Lagrange has directly 'retired' the oracle!

Oracles have always played a 'necessary but no alternative' role in Web3. If you want to access off-chain data or interact across chains, you have to rely on a bunch of third-party oracles. But can you really trust these intermediaries? They're slow, expensive, and opaque; if something goes wrong, you can't hold anyone accountable.

Lagrange recognized this pain point and decided to integrate on-chain and off-chain data themselves, creating a super hardcore zkCoprocessor. What can this module do?

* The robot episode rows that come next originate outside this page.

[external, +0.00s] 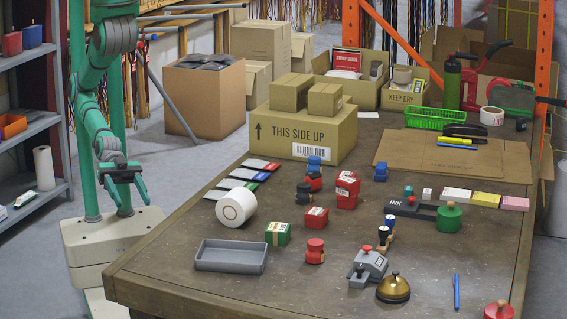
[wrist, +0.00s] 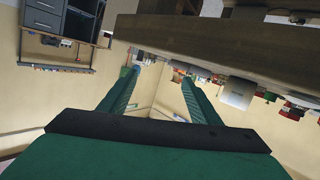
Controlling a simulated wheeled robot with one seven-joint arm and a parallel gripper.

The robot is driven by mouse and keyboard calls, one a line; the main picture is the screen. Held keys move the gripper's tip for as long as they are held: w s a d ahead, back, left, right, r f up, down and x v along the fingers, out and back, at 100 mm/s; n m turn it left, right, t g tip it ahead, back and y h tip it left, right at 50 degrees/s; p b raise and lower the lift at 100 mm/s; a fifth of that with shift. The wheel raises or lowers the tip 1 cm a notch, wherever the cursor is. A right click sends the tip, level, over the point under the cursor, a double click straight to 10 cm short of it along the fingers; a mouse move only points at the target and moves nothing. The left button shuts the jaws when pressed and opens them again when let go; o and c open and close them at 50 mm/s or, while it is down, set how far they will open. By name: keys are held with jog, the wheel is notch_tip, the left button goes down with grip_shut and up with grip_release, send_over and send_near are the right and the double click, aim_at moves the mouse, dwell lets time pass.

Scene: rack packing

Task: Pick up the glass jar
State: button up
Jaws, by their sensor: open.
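I cannot make out a clear glass jar in either view. My gripper (external: 131,196) hangs beside the table's left side, well apart from everything on the tabletop. In the wrist view my gripper (wrist: 156,77) has its two green fingers spread, with nothing between them. The wooden table (external: 160,279) carries many small items. Several small red and blue pieces stand near its middle, among them a red one (external: 315,251) and a blue one (external: 381,172). A dark green bottle (external: 452,85) stands at the back right.
A grey tray (external: 231,256), a white tape roll (external: 236,206) and a brass bell (external: 393,288) lie toward the table's front. A large cardboard box (external: 305,136) blocks the back left. Grey shelves (external: 35,126) stand left of my arm.

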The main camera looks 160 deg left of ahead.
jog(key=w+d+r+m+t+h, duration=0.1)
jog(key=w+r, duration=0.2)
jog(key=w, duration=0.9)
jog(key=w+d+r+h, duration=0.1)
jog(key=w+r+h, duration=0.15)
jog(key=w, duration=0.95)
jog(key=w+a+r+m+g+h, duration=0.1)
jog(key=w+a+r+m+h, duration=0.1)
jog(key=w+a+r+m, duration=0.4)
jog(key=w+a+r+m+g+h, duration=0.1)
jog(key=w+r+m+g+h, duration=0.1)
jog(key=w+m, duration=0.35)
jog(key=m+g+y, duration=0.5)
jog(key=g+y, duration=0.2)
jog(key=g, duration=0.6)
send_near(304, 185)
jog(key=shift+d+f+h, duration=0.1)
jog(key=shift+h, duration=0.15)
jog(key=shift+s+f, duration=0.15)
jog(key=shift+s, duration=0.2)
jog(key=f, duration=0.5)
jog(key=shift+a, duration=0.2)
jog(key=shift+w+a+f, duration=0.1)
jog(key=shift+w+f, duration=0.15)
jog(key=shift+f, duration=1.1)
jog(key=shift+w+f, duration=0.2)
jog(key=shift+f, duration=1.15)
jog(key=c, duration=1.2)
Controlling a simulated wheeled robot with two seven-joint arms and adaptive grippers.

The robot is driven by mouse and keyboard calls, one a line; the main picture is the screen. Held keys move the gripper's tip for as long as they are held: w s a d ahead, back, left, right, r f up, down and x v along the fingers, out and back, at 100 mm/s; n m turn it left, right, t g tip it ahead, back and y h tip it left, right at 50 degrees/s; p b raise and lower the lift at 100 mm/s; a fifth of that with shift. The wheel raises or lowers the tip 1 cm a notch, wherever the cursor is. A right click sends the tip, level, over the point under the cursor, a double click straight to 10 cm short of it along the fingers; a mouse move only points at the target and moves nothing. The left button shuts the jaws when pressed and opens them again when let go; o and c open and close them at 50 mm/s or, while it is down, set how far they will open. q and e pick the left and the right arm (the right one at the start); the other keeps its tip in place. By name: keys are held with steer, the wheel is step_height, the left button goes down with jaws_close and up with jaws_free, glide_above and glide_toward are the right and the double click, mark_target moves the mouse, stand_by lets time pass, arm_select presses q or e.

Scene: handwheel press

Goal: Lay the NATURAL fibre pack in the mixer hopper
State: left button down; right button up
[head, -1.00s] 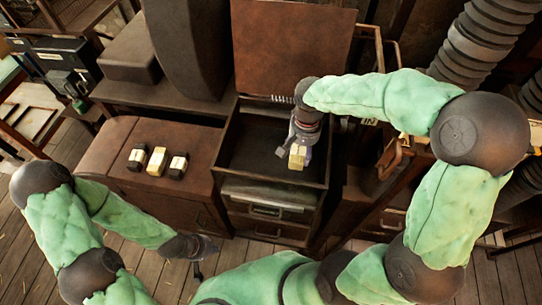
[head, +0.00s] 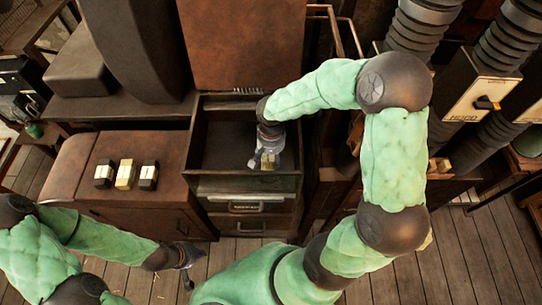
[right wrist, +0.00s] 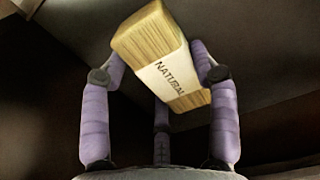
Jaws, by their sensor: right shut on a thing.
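The NATURAL fibre pack (right wrist: 165,62) is a tan, straw-coloured block with a white band lettered NATURAL. My right gripper (head: 266,162) is shut on it, with purple fingers around its sides; the pack is tilted in the right wrist view. In the head view the gripper and pack are at the right part of the open dark box (head: 195,135), which looks like the hopper. I cannot tell whether the pack touches the box floor. My left gripper (head: 187,275) is low at the front, away from the box; its fingers are small and dark.
Three small packs stand in a row on the brown cabinet top (head: 75,190): a white-and-dark one (head: 104,173), a yellowish one (head: 125,174) and another white-and-dark one (head: 148,175). The raised brown lid (head: 240,45) stands behind the box. Ribbed ducts (head: 490,50) rise at the right.

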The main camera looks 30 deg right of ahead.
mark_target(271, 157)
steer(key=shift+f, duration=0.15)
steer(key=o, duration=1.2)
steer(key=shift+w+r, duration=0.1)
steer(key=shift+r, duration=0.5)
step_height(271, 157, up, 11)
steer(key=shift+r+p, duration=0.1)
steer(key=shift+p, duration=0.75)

It can pull state data from any blockchain, or even off-chain APIs, and comes with zero-knowledge proofs to ensure the authenticity of the data source, clarity of the path, and verifiability of the content.

For example: If you want to read the transaction status of a certain address from the Solana chain and then feed it to AI for trend analysis, with traditional methods you would have to: call the oracle → bridge the data → process the data → and then pray nothing went wrong.

But in Lagrange, you only need one SQL query and a bit of LA tokens; the zkCoprocessor will automatically pull the data, perform the validation, and generate the proof, all in one go.

This is not just an efficiency revolution; it's a reconstruction of trust. Data is no longer 'what they say,' but 'what is proven on-chain.' In simple terms, Lagrange is eliminating the most thankless parts of the entire oracle industry.